No es extraño que, dado su hábil historial pragmático, fuese Convergència la que, haciendo suya la sentencia del torero sin necesidad de traducirla al catalán, la convirtió en positiva y en la reunión de Mas con Rodríguez Zapatero convino que "lo que puede ser puede ser y, además, es posible", configurando una nueva situación real que descolocaba inicialmente al resto de las fuerzas catalanas, y no descolocaba al Partido Popular de Rajoy, Zaplana y Acebes porque desde que perdieron la elecciones tienen puesto el piloto automático que les dejó instalado Aznar. El primero en resituarse fue ICV, que consideró que se había creado una nueva situación en la que se debían defender las posibilidades reales de dar pasos adelante en el reconocimiento nacional de Cataluña. El PSC aceptó esta nueva situación con dos sensibilidades distintas, la del presidente Maragall, obligado a defender a su Gobierno tripartito, actitud que era a la vez una forma de defenderse a sí mismo, y la de los líderes de su partido que, les gustase o no, entendían que Rodríguez Zapatero -en sentido figurado, claro- había matado dos pájaros de un tiro. En el nuevo contexto, el peor papel quedaba atribuido a Esquerra Republicana, que después de verse descalificada en los debates del Parlament, defendiendo las posiciones del tripartito frente a los ataques soberanistas de Convergèencia, se veía ahora expulsada de la fotografía hiperrealistsa de Mas junto a Zapatero.

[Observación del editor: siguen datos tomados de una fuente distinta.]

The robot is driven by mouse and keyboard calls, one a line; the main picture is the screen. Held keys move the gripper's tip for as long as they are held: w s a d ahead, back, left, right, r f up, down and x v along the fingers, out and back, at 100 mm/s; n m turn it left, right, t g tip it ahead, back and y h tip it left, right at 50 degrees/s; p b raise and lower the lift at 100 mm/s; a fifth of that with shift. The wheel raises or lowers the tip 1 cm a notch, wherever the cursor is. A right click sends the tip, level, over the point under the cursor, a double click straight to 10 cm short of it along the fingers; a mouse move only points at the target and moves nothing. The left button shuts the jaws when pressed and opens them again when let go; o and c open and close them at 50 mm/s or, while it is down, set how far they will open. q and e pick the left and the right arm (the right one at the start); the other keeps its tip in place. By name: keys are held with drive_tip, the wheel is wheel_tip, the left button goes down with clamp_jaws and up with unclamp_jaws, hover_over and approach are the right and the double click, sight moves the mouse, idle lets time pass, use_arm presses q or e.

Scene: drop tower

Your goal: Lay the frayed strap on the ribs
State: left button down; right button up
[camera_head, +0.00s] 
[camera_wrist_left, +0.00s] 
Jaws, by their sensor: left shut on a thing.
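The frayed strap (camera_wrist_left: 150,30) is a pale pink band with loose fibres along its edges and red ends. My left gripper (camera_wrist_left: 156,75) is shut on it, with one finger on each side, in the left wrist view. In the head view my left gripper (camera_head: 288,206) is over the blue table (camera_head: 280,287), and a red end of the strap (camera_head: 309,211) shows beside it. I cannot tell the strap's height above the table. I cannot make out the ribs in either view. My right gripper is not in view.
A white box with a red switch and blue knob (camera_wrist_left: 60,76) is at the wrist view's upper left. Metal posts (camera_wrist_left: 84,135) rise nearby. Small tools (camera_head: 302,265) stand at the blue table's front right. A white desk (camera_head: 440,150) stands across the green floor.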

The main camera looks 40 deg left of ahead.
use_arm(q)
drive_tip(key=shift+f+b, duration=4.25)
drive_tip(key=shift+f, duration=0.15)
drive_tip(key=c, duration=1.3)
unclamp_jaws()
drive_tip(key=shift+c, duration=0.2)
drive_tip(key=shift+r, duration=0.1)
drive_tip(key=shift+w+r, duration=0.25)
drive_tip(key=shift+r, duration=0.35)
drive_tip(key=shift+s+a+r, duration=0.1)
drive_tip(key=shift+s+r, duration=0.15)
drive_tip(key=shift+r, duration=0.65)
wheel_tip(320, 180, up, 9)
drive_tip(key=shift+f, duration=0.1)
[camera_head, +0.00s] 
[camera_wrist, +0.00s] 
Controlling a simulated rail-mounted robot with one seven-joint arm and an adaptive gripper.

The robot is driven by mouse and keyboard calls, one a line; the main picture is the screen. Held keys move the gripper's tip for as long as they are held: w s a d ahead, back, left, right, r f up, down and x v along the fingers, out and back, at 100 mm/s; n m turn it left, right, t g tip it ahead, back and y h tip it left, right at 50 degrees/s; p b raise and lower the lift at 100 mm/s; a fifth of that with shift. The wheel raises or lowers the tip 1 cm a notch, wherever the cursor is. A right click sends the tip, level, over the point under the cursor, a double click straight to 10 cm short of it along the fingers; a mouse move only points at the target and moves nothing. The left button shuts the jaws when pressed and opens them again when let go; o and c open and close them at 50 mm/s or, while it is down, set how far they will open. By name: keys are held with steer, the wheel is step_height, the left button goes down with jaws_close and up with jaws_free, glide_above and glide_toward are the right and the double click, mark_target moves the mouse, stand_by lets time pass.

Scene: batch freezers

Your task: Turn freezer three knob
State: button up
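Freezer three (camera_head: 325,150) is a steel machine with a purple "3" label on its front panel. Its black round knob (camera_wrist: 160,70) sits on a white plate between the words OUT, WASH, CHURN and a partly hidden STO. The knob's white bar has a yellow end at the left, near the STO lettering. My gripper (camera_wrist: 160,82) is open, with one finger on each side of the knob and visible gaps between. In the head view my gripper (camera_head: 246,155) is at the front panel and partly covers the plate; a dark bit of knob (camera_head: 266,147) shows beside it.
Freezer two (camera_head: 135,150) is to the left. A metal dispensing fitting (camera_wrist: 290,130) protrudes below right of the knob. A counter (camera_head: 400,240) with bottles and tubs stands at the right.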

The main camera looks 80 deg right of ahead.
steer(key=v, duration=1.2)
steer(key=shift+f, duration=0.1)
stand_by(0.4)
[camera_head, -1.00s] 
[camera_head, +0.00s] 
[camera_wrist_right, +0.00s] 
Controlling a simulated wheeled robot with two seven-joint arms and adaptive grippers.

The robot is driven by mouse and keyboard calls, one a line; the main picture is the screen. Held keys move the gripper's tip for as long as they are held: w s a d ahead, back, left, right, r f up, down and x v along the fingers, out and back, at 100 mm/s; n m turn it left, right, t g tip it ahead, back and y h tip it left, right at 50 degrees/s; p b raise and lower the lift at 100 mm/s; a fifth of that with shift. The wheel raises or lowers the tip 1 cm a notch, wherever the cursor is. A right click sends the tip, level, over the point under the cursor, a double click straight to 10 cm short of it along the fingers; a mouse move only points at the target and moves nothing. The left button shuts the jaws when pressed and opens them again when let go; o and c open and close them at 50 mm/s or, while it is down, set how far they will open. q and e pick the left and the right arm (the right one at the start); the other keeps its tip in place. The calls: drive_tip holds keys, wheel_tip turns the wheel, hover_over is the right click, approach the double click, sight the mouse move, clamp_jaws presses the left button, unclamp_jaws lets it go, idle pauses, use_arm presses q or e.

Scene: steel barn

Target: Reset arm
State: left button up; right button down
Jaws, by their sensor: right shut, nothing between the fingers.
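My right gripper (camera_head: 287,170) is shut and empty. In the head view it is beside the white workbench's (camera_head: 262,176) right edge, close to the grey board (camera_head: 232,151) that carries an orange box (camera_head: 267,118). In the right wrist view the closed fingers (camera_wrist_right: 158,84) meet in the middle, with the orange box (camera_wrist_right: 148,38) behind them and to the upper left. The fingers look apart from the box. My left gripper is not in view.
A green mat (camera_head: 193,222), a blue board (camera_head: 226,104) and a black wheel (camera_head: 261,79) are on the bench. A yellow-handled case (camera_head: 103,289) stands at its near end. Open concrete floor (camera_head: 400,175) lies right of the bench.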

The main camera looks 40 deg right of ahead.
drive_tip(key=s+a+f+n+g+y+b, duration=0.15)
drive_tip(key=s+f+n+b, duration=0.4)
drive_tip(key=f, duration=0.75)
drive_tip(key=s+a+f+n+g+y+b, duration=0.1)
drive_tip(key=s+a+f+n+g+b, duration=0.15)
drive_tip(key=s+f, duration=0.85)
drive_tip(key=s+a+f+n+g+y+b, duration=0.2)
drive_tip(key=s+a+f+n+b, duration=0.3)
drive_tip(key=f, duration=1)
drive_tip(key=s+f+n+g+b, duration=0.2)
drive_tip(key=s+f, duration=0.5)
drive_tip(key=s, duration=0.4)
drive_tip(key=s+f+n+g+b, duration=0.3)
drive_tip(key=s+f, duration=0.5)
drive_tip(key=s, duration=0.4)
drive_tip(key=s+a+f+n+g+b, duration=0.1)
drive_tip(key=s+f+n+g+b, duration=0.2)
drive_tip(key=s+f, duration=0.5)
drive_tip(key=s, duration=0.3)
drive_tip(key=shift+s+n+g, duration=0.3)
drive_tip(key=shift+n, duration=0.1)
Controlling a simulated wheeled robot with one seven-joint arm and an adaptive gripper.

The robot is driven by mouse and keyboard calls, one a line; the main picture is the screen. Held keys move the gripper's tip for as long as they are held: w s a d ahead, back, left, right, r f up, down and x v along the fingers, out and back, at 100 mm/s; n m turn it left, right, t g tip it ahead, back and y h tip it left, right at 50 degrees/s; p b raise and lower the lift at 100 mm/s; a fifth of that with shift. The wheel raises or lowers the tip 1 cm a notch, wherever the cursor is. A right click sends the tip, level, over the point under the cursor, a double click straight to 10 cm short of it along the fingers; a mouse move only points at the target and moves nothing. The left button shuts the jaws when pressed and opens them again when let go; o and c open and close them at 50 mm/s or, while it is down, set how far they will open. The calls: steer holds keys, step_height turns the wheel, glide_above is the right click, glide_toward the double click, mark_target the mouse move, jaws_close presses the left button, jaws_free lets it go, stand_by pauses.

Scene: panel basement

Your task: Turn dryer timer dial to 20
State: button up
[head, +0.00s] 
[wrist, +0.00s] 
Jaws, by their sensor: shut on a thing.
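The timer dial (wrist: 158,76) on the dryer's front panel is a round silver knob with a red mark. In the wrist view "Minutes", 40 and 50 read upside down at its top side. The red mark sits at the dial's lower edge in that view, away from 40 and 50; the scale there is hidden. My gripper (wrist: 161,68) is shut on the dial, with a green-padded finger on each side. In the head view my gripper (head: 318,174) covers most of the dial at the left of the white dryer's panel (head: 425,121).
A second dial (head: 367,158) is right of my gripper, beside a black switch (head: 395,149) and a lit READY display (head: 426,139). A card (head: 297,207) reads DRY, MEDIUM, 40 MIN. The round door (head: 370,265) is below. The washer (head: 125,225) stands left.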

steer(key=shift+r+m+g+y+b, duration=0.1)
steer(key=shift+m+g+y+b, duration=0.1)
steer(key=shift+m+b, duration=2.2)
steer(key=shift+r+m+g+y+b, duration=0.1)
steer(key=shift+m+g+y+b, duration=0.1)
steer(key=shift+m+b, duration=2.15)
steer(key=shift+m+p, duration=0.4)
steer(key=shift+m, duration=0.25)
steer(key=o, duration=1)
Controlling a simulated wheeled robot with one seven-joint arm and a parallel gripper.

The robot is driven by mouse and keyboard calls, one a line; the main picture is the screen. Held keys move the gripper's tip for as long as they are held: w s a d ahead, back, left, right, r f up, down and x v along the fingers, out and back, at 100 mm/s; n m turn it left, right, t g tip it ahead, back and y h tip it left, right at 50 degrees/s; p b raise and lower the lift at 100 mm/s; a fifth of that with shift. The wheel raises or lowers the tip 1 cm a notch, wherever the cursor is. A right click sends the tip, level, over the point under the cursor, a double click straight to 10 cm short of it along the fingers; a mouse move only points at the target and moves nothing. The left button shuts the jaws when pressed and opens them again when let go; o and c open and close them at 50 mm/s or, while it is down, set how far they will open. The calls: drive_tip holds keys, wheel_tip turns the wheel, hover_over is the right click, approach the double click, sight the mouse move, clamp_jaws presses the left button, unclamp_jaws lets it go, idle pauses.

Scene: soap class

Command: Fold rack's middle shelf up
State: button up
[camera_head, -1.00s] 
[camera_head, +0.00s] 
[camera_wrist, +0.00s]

El escenario político se configuraba como un espacio que ambos personajes iban a protagonizar a expensas de invocar el pragmatismo. Aquí, cuando menos hasta ahora, ERC no ha conseguido resituarse y se ha parapetado tras su propio piloto automático, lo que paradójicamente la ha llevado a coincidir repetidamente con el voto del PP, olvidando que la coherencia de los principios son los cimientos sólidos en los que se asientan los pies para hacer política, pero que, sin perderlos de vista, nunca se puede olvidar que los resultados siempre son fruto de la correlación de fuerzas y de la habilidad de moverse en ella, y no de declaraciones provocadoramente escandalosas.
Y es que en este caso, además, al final del camino del proceso legislativo está la convocatoria del referéndum que dará la última palabra al pueblo de Cataluña, y existe el peligro de que la división, los intereses personales o de partido, una interpretación dogmática de la fidelidad a los principios o el cansancio producido por la excesiva prolongación del proceso configuren un panorama de desaliento social que conduzca a unos resultados en el referéndum que dejen debilitado el autogobierno de Cataluña, así como cuestionada la credibilidad de todos los protagonistas, y, lo que es peor, sin que se vislumbre en el horizonte ni la fuerza unitaria suficiente ni la capacidad política para ofrecer una alternativa verosímil. Tal vez sería bueno sopesar con urgencia las hipotéticas influencias y las diversas responsabilidades que nos puedan corresponder a todos en el resultado final del referéndum.